Rachar de Rir

A expressão “rachar de rir”, possui um sentido, no mínimo, intrigante. Pois, quando sorrimos, realmente rachamos a boca, que muitos dirão já ser rachada. Reparem que a cavidade bucal mantém-se fechada, conservando apenas uma fresta, que é selada, abrindo-se apenas para falar, se alimentar, bocejar, além de outras funções corriqueiras. A boca abre e fecha, como uma loja que possui o cartaz de “open” ou “closed”, ou é ou não, fazendo-se de mastigadora, faladora, como outras funções que poderiam ser citadas. Temos aquele selar labial, que se fazendo de correspondência, adere um de cima com um debaixo, como um envelope esperando que lhe rompam o lacre. Os dentes são uma segunda forma de cerrar para não ultrapassar o limite que esse poço fornece.

O sorriso seria uma risada inicial, sendo que a risada mesma, mostra-se como necessidade de rasgar a abertura, deixando vazar algo. O que vaza, longe de ser algo mais orgânico, que escapa, é justamente um eco de som. Que resvala naquele abrir que se prolonga ao máximo, já que o riso, busca se prolongar ao máximo, contagiando outros com seu exagero fissurante. Sim, é uma fissura, já que a fenda rompe aquela cola inicial, apegando-se a fala, que mesmo nos mudos, se manifesta pelo símbolo da boca escancarada. Para rir, basta ter uma boca, deixando-o contorcer-se pela fenda que é brutal, chegando aos alienados, que riem despudoradamente, ou mesmo aqueles que sofrem alguma espécie de torção facial, como quem sofre um derrame, onde parece a boca escorrer, mas que o riso, ainda que mais difícil de ser executado, não deixa de rasgar mais.

A rachadura se anuncia muitas vezes, pelo som da fissura e a aparição da fenda, que dilacera a matéria, tornando-a uma autópsia, já que somos abertos em vida. Vejam, o morto não ri, foi selado de vez, conservado apenas uma boca tumular, que está extinta de riso. O que faz pensar nas fábulas em que o morto ri, e como isso tanto apavora, pois lhe é negado esse processo, pelo fato do riso não ser de ordem cadavérica. Desejamos enxergar a risada em animais, ou simular com formas que pensamos representar essa escatologia nossa. Ao rir, rachamos a realidade, criando uma fissura que vai além de um abrir prolongado de boca. Tanto pelas influências, — que vão além de nossa percepção a todos aqueles que recebem esse riso — quanto pelo que nos causa, já que somos aterrorizados por esse demoníaco sorridente.

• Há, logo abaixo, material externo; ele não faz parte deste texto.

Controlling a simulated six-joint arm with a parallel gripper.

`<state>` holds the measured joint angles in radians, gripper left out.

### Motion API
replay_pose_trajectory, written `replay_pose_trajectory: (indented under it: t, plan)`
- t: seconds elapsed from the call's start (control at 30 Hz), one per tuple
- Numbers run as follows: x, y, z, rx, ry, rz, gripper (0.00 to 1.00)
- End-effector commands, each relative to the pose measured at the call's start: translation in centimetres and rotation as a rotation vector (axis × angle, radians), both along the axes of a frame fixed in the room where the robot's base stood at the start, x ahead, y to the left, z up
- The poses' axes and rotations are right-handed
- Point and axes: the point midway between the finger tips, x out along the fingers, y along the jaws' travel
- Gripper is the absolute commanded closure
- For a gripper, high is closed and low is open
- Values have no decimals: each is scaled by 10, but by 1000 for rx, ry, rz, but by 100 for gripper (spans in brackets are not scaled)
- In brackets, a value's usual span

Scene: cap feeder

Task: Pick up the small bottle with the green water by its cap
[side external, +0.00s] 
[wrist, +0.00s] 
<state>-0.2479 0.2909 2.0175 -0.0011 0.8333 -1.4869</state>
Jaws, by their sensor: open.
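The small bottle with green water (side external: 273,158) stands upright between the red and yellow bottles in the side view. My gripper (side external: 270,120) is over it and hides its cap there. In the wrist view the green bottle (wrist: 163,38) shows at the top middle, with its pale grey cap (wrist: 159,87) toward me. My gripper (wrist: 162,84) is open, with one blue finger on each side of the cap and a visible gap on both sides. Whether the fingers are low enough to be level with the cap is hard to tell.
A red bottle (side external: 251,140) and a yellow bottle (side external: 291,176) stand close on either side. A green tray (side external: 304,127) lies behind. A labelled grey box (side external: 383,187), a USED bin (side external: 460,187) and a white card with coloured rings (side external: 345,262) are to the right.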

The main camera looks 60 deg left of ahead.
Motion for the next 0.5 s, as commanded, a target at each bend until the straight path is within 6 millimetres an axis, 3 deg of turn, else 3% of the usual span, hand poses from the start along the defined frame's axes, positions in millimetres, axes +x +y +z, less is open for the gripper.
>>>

Uma das maiores afrontas é morrer rindo, pois assim, se faz o último e imperioso escárnio contra a vida. Uma fenda pode ser mínima, o que causa o sorriso, abrindo-se a ponto de fazer-se brecha, criando a risada. Abrindo a brecha, podemos verificar as diversas camadas expostas, infiltrando em nosso íntimo dobrado. Explodimos feito um relâmpago, seguido de trovão, que com as pancadas do martelo de Thor, aterroriza a todos, diante dessa magnífica angústia. o deus monoteísta não ri, nãos e sabe nem mesmo se possui boca, pois é associado apenas com as benesses, e o riso é característica dos atormentados, que se permitem rachar, o que é algo não compatível, com um ser indivisível. O riso é um mistério, que insistimos em fazer vir à tona, na busca por esse eco, que não para de reproduzir dentro do abismo que nós somos.